— Entries —
>>>>

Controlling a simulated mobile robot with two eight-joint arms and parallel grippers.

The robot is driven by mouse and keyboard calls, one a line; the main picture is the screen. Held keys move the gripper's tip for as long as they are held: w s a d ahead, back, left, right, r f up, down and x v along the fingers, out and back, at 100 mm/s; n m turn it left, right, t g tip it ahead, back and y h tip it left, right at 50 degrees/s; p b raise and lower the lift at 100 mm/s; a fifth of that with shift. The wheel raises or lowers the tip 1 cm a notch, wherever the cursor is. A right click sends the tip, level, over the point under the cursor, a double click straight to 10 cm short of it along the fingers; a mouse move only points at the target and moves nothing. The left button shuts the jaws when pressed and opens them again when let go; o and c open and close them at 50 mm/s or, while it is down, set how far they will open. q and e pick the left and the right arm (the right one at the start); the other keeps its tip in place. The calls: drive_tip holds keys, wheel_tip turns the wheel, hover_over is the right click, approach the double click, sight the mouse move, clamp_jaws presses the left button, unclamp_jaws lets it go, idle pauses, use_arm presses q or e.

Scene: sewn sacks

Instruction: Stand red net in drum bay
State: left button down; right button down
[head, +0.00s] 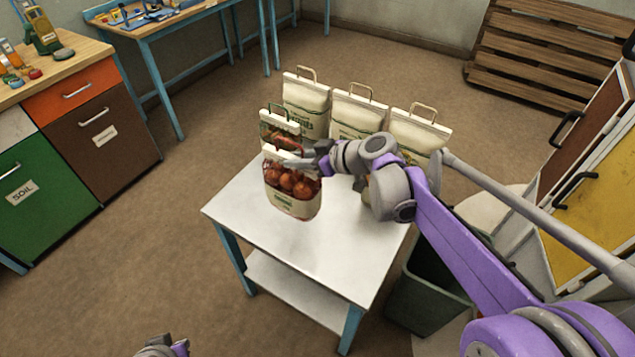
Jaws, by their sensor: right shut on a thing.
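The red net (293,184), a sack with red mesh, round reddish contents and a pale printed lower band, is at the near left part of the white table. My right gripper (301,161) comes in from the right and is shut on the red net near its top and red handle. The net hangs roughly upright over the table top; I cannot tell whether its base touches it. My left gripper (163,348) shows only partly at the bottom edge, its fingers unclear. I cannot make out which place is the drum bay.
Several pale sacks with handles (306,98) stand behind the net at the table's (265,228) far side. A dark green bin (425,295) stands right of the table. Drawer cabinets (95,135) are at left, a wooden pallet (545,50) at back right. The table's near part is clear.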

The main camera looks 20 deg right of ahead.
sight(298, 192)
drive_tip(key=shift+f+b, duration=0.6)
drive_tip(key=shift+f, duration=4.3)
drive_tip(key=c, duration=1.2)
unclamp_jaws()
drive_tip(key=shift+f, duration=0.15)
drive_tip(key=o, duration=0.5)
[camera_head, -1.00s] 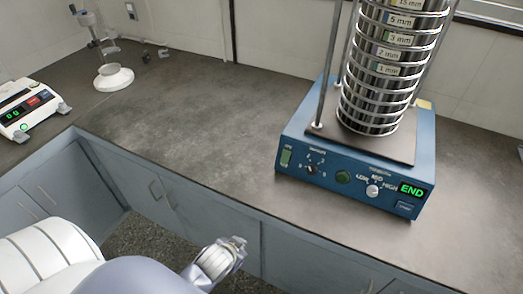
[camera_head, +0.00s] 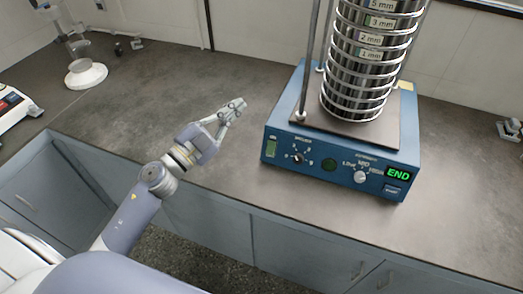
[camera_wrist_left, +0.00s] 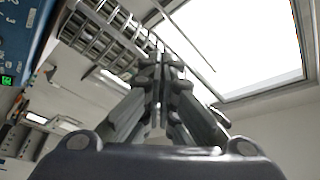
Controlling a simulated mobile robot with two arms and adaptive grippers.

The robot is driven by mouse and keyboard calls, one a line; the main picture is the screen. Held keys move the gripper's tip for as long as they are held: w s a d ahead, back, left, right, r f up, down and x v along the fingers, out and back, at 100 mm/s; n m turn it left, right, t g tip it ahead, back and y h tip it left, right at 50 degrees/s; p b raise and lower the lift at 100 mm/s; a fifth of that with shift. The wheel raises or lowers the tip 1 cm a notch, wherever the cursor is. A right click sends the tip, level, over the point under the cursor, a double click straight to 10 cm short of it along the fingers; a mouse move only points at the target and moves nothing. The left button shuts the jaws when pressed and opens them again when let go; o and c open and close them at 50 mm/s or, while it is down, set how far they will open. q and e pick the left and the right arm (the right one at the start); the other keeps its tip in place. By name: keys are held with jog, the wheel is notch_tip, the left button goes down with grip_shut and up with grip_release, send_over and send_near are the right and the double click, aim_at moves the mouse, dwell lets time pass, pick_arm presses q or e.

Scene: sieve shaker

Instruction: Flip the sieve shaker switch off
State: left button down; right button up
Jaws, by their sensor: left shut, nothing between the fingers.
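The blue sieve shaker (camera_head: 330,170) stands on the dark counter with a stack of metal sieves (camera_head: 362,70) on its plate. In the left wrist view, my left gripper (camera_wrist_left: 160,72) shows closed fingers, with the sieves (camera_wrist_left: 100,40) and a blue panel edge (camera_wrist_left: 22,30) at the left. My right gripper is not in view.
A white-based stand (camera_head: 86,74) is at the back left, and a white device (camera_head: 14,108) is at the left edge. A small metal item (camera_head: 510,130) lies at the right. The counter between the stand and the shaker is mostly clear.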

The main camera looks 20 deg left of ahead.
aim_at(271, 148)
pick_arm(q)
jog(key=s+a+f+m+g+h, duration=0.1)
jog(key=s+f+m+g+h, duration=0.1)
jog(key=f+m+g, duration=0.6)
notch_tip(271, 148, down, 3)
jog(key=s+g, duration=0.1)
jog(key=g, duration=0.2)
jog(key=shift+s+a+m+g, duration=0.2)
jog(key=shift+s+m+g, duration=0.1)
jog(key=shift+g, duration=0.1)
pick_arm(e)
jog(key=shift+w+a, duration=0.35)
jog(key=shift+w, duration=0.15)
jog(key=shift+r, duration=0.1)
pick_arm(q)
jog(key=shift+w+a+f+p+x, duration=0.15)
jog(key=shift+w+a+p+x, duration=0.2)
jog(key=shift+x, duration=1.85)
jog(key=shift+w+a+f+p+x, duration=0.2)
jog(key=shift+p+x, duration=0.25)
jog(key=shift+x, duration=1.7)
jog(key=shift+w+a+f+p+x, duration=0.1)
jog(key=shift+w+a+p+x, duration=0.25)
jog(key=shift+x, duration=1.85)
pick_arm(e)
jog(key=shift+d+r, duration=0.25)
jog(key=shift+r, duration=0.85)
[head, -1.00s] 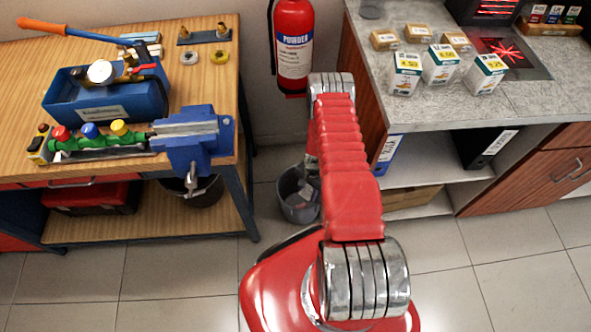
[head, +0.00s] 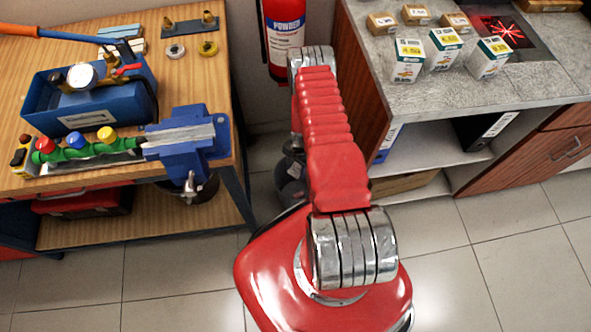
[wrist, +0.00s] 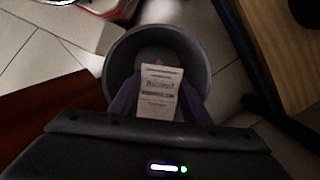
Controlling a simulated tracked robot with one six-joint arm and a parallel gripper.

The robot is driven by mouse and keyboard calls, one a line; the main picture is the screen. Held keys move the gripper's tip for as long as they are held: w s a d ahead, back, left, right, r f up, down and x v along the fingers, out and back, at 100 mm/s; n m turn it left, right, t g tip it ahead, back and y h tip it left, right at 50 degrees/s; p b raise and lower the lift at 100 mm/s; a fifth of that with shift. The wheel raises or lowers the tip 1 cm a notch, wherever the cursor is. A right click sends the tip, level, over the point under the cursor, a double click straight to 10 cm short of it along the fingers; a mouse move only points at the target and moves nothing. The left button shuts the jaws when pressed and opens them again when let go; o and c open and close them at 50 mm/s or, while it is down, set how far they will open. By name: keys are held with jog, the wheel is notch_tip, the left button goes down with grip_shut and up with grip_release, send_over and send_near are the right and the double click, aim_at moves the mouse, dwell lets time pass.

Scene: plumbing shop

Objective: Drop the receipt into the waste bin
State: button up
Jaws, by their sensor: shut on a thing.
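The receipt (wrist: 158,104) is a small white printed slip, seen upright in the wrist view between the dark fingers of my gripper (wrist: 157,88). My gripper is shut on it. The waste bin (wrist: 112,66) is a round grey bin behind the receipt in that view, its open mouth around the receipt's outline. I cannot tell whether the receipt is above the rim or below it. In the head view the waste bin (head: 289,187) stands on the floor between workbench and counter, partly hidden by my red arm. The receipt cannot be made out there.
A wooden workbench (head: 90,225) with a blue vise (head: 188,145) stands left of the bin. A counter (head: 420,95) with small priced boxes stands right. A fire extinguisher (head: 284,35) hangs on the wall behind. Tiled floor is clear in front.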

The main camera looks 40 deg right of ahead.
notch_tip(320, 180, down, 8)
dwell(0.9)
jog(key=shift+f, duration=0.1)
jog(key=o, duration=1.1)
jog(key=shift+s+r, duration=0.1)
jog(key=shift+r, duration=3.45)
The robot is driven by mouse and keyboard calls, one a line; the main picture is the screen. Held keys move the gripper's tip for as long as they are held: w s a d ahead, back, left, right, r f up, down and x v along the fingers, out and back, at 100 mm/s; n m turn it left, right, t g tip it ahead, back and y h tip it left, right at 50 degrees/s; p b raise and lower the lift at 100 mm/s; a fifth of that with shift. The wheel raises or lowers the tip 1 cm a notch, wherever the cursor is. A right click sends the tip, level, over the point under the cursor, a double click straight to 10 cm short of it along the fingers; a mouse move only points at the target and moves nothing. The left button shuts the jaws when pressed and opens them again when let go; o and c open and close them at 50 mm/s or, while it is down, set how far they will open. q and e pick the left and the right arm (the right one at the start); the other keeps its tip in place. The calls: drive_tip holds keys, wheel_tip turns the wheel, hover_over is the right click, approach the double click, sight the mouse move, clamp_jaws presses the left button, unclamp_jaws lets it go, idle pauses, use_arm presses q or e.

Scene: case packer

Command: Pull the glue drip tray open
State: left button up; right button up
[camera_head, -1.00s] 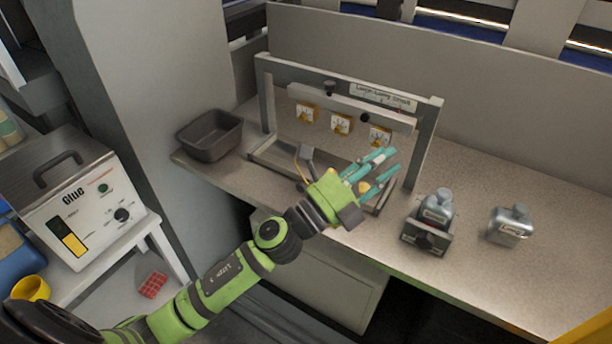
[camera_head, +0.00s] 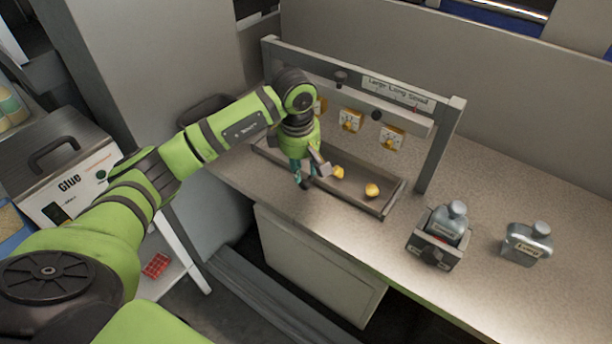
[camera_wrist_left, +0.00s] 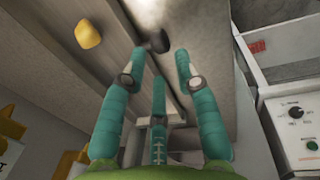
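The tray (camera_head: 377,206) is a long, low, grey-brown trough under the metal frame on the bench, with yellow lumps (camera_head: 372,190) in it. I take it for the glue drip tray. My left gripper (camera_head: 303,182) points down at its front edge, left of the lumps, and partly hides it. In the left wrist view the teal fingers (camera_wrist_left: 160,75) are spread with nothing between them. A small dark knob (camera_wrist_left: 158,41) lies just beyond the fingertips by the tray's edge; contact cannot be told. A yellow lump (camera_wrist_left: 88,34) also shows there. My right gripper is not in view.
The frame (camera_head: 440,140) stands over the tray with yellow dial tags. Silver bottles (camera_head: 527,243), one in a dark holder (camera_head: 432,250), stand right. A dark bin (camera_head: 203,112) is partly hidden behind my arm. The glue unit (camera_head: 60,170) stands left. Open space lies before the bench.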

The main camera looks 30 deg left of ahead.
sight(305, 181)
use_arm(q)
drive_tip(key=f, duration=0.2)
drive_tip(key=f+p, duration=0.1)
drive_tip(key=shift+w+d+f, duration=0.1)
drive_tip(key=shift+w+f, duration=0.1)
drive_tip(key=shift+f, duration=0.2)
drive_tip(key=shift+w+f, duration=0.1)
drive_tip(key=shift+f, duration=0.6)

<<<<

— The problem —
Identify the lines in the records above that contain the word "grippers", then state how many there are and nothing more.

— Reply to the exercise —
2